More emails, not fewer.

What they need is a separate, client-language view.
Not your internal tools. Just: here's the phase,
here's what's happening, here's what's next.

That thing didn't exist, so I built it.

WhereIsMyProject — you define phases in plain language,
share one link, update in 30 seconds. Client bookmarks it,
stops emailing.

Still pre-launch: whereismyproject.com

Curious if the landing page makes sense to someone
who hasn't felt this pain — would love brutal feedback.

posted to Icon for group Show IH
Show IH
on March 18, 2026
  1. 2

    "Love the 'pizza tracker' idea for transparency. I’m currently building RankyPulse, which generates a 2-page 'Surgical Plan' PDF for SEO fixes so freelancers can show exactly what they're working on. I just ran it against 30 giant domains (Shopify, GitHub) to see where they leak revenue. This 'pizza tracker' approach + a technical fix guide seems like the ultimate freelancer stack. Nice work!"

    1. 1

      Hey thank you and good luck with your project!

  2. 1

    The “knowing they can check” point is spot on.
    I’ve seen the same thing outside of freelance work as well. It’s not just about updates, it’s about removing the uncertainty of not knowing where things stand.
    Once people have a place to look, most of the noise disappears.

  3. 1

    That quote about "knowing they CAN check kills 80% of the
    anxiety" is spot on — I've never heard it framed that way
    but it's exactly right.

    The Notion board story made me laugh because I've been there.
    You think you're being transparent and it just creates more
    questions.

    Landing page is clear — I understood the problem immediately
    and I'm not even a freelancer. The headline does the job.

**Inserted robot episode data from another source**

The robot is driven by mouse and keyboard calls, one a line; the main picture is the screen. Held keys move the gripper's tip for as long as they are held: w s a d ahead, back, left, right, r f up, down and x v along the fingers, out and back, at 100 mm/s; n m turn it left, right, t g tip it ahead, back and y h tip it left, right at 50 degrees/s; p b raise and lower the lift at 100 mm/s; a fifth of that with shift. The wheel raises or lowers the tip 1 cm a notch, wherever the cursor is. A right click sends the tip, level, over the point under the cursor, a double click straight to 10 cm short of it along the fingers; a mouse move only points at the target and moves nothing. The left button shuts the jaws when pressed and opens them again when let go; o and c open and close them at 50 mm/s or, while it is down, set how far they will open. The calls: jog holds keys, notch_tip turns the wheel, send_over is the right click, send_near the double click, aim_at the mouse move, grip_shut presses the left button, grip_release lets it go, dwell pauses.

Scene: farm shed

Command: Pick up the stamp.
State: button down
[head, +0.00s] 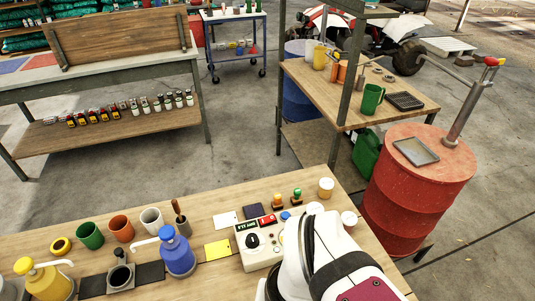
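Two small knobbed pieces that look like hand stamps stand near the back edge of the near table: one with an orange top (278,201) and one with a green top (297,195). Which one the task means, I cannot tell. A dark flat pad (253,211) lies to their left, beside a white card (225,219). My white and maroon arm rises at the bottom right, in front of the stamps. My gripper's fingers do not show; the arm hides part of the table there.
A control box (247,257) with a dial stands just in front of the stamps. A blue pump bottle (177,251), a holder with a wooden handle (180,223) and several coloured cups fill the table's left side.

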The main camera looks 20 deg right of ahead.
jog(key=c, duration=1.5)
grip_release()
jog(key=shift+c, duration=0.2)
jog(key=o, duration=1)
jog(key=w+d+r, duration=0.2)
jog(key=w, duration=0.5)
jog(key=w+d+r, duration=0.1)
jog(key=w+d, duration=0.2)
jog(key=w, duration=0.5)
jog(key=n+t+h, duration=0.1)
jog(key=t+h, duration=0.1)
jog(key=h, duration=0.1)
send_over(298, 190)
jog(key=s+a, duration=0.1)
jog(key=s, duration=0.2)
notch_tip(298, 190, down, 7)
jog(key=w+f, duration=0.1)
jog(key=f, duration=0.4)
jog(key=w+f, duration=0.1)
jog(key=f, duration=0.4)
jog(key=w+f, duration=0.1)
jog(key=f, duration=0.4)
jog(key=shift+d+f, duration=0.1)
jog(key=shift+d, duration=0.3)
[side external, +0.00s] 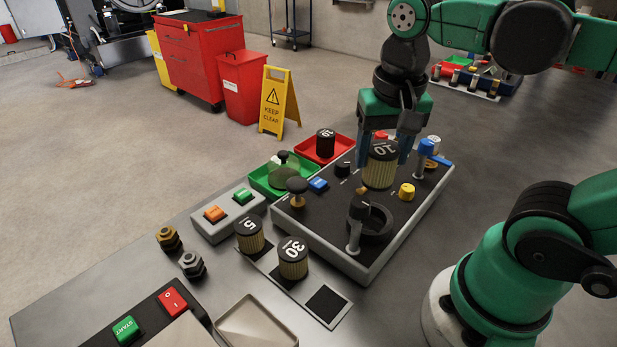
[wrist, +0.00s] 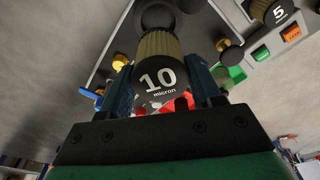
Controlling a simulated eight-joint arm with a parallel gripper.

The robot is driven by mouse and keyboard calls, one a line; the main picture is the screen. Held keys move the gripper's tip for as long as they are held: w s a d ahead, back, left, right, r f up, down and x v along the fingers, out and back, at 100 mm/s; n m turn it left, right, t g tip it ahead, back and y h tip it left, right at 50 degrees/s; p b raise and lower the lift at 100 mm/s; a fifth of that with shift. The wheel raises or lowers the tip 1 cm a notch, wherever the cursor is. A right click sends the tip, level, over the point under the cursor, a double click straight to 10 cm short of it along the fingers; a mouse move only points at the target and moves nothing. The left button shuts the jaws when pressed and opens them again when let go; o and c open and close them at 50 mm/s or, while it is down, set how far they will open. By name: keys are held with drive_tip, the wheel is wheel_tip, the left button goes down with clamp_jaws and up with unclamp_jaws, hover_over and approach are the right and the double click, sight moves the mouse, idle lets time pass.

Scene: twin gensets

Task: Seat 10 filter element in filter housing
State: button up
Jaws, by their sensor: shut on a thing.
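The 10 filter element (side external: 379,170), a pleated tan cylinder with a black top cap marked 10, is between the fingers of my gripper (side external: 384,150). The fingers are shut on its sides, and it looks upright above the dark panel. In the wrist view the element (wrist: 158,80) shows its "10 micron" cap between the fingers of my gripper (wrist: 162,92). The filter housing (side external: 378,232), a round black open cup, is on the panel nearer the side camera than the element. Part of the housing (wrist: 155,12) shows beyond the element in the wrist view.
A grey-handled lever (side external: 354,232) stands at the housing's edge. A yellow knob (side external: 407,191), a blue-topped post (side external: 425,150) and a black mushroom knob (side external: 297,186) rise from the panel. Filter elements 5 (side external: 250,236) and 30 (side external: 292,258) stand on a strip in front.

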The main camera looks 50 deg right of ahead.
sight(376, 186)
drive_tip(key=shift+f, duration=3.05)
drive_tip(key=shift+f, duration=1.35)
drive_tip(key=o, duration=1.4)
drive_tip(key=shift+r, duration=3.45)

    One question, are you planning to charge the freelancer or
    the client? Feels like the freelancer pays to reduce their
    own headache which is a pretty easy sell.

  4. 1

    Hah, the pizza tracker framing is actually perfect for client psychology - people tolerate waiting way better when they can see something moving. Curious how you're handling the "quality check" stage, because that's where my client projects always stalled with revision loops. Did you build this for your own workflow first, or straight to productizing it?